The request :: Below are records to transcribe exactly, without their pictures.

Rows from a robot dataset
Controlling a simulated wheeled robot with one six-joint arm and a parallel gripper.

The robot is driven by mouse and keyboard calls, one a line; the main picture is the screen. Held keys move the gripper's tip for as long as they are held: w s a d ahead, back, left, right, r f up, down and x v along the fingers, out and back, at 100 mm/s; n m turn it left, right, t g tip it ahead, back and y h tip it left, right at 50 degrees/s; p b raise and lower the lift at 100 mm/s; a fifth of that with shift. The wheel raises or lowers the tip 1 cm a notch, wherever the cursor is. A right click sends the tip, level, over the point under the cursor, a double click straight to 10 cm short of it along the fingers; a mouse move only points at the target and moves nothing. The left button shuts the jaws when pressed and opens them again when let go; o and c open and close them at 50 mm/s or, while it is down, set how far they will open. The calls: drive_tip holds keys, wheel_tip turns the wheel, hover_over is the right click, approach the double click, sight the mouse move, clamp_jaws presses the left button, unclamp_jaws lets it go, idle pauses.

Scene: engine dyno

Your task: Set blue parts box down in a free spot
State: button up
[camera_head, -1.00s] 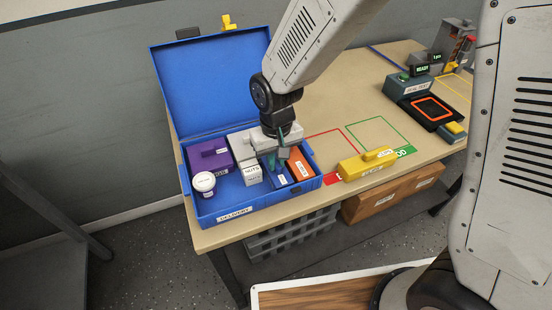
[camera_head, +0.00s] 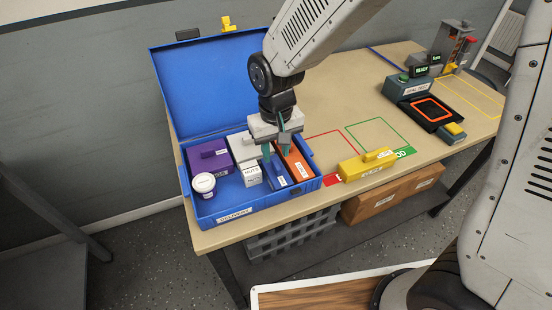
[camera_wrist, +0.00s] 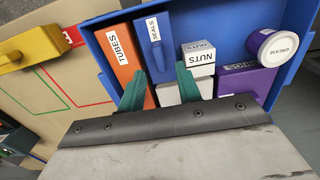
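The small blue parts box (camera_head: 280,181), labelled SEALS, lies in the open blue delivery case (camera_head: 205,213); it also shows in the wrist view (camera_wrist: 149,33). It sits beside the orange TUBES box (camera_head: 298,165) and near the white NUTS box (camera_head: 251,174). My gripper (camera_head: 277,153) is just above the blue box. In the wrist view its two teal fingers (camera_wrist: 160,72) are spread apart, one on each side of the blue box's line, with the raised handle between them. No contact with the handle shows. The near end of the box is partly hidden by the gripper.
The case also holds a purple box (camera_head: 208,157) and a white GREASE tub (camera_head: 203,184). A yellow box (camera_head: 367,167) sits near the table's front edge, by red and green outlined areas. A dark test station (camera_head: 430,108) stands at right. Bare tabletop (camera_head: 330,95) lies behind the outlines.

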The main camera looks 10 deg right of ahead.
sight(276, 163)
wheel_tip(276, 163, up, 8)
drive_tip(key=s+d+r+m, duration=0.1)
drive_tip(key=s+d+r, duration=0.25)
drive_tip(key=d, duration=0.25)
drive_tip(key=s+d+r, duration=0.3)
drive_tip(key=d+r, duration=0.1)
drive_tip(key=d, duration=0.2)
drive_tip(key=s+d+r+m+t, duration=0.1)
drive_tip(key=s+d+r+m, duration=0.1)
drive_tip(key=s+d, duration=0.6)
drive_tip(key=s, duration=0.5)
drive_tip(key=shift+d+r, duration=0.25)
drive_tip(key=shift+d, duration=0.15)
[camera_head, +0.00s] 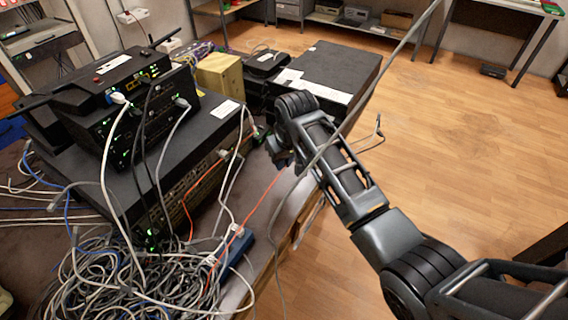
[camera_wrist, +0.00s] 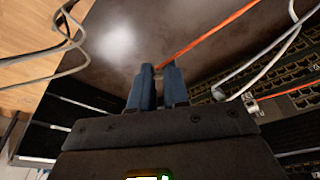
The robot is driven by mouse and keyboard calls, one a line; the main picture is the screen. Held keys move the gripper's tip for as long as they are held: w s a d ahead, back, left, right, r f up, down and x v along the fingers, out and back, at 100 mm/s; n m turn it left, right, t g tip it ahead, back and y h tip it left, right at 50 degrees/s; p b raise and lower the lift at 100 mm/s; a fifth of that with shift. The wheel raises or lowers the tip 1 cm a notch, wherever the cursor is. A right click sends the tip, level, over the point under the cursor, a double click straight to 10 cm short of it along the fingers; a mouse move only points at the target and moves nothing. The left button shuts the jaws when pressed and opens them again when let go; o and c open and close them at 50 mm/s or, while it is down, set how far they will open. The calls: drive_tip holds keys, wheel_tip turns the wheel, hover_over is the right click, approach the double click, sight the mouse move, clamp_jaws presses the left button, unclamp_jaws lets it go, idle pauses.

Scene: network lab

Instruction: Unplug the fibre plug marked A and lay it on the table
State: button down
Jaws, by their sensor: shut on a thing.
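My gripper (camera_wrist: 158,74) has its two blue-grey fingers close together. An orange fibre cable (camera_wrist: 205,38) runs from between the fingertips to the upper right, so they are shut on its plug. The fingers hide most of the plug, and I cannot read a mark A on it. In the head view my gripper (camera_head: 284,161) is to the right of the equipment stack, and the orange cable (camera_head: 250,216) stretches from it down left to the tangle. A second orange cable (camera_wrist: 289,92) ends at a plug (camera_wrist: 251,106) at the switch front. The dark table top (camera_wrist: 112,82) lies behind the fingers.
The stacked switches (camera_head: 165,150) stand left of my gripper, with white and grey cables hanging off their ports. A large cable tangle (camera_head: 130,275) and a blue box (camera_head: 234,250) lie in front. A black case (camera_head: 330,70) is behind. Wooden floor (camera_head: 450,150) is open at right.

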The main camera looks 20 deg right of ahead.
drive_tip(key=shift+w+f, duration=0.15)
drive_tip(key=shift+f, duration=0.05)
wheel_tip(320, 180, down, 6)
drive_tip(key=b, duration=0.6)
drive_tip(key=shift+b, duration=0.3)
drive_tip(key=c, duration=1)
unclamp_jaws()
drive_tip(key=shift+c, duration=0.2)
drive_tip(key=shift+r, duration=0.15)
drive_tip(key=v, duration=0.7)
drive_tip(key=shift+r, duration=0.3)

Solution below ::
Controlling a simulated wheeled robot with one six-joint arm and a parallel gripper.

The robot is driven by mouse and keyboard calls, one a line; the main picture is the screen. Held keys move the gripper's tip for as long as they are held: w s a d ahead, back, left, right, r f up, down and x v along the fingers, out and back, at 100 mm/s; n m turn it left, right, t g tip it ahead, back and y h tip it left, right at 50 degrees/s; p b raise and lower the lift at 100 mm/s; a fifth of that with shift. The wheel raises or lowers the tip 1 cm a notch, wherever the cursor is. A right click sends the tip, level, over the point under the cursor, a double click straight to 10 cm short of it along the fingers; a mouse move only points at the target and moves nothing. The left button shuts the jaws when pressed and opens them again when let go; o and c open and close them at 50 mm/s or, while it is down, set how far they will open. The calls: drive_tip holds keys, wheel_tip turns the wheel, hover_over is the right click, approach the double click, sight the mouse move, clamp_jaws presses the left button, unclamp_jaws lets it go, idle pauses.

Scene: engine dyno

Your task: Set blue parts box down in a free spot
State: button up
[camera_head, -1.00s] 
[camera_head, +0.00s] 
[camera_wrist, +0.00s] 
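The small blue parts box (camera_head: 280,181), labelled SEALS, lies in the open blue delivery case (camera_head: 205,213); it also shows in the wrist view (camera_wrist: 149,33). It sits beside the orange TUBES box (camera_head: 298,165) and near the white NUTS box (camera_head: 251,174). My gripper (camera_head: 277,153) is just above the blue box. In the wrist view its two teal fingers (camera_wrist: 160,72) are spread apart, one on each side of the blue box's line, with the raised handle between them. No contact with the handle shows. The near end of the box is partly hidden by the gripper.
The case also holds a purple box (camera_head: 208,157) and a white GREASE tub (camera_head: 203,184). A yellow box (camera_head: 367,167) sits near the table's front edge, by red and green outlined areas. A dark test station (camera_head: 430,108) stands at right. Bare tabletop (camera_head: 330,95) lies behind the outlines.

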The main camera looks 10 deg right of ahead.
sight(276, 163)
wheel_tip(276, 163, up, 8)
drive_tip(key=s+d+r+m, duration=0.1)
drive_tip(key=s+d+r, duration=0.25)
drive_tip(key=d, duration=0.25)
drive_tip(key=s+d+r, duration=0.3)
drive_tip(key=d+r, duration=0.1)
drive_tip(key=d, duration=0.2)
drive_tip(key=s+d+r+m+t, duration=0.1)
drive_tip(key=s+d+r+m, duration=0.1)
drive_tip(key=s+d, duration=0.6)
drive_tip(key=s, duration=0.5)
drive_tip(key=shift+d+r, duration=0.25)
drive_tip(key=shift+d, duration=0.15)
[camera_head, +0.00s] 
[camera_wrist, +0.00s] 
The robot is driven by mouse and keyboard calls, one a line; the main picture is the screen. Held keys move the gripper's tip for as long as they are held: w s a d ahead, back, left, right, r f up, down and x v along the fingers, out and back, at 100 mm/s; n m turn it left, right, t g tip it ahead, back and y h tip it left, right at 50 degrees/s; p b raise and lower the lift at 100 mm/s; a fifth of that with shift. The wheel raises or lowers the tip 1 cm a notch, wherever the cursor is. A right click sends the tip, level, over the point under the cursor, a double click straight to 10 cm short of it along the fingers; a mouse move only points at the target and moves nothing. The left button shuts the jaws when pressed and opens them again when let go; o and c open and close them at 50 mm/s or, while it is down, set how far they will open. The calls: drive_tip holds keys, wheel_tip turns the wheel, hover_over is the right click, approach the double click, sight the mouse move, clamp_jaws presses the left button, unclamp_jaws lets it go, idle pauses.

Scene: network lab

Instruction: Unplug the fibre plug marked A and lay it on the table
State: button down
Jaws, by their sensor: shut on a thing.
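My gripper (camera_wrist: 158,74) has its two blue-grey fingers close together. An orange fibre cable (camera_wrist: 205,38) runs from between the fingertips to the upper right, so they are shut on its plug. The fingers hide most of the plug, and I cannot read a mark A on it. In the head view my gripper (camera_head: 284,161) is to the right of the equipment stack, and the orange cable (camera_head: 250,216) stretches from it down left to the tangle. A second orange cable (camera_wrist: 289,92) ends at a plug (camera_wrist: 251,106) at the switch front. The dark table top (camera_wrist: 112,82) lies behind the fingers.
The stacked switches (camera_head: 165,150) stand left of my gripper, with white and grey cables hanging off their ports. A large cable tangle (camera_head: 130,275) and a blue box (camera_head: 234,250) lie in front. A black case (camera_head: 330,70) is behind. Wooden floor (camera_head: 450,150) is open at right.

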The main camera looks 20 deg right of ahead.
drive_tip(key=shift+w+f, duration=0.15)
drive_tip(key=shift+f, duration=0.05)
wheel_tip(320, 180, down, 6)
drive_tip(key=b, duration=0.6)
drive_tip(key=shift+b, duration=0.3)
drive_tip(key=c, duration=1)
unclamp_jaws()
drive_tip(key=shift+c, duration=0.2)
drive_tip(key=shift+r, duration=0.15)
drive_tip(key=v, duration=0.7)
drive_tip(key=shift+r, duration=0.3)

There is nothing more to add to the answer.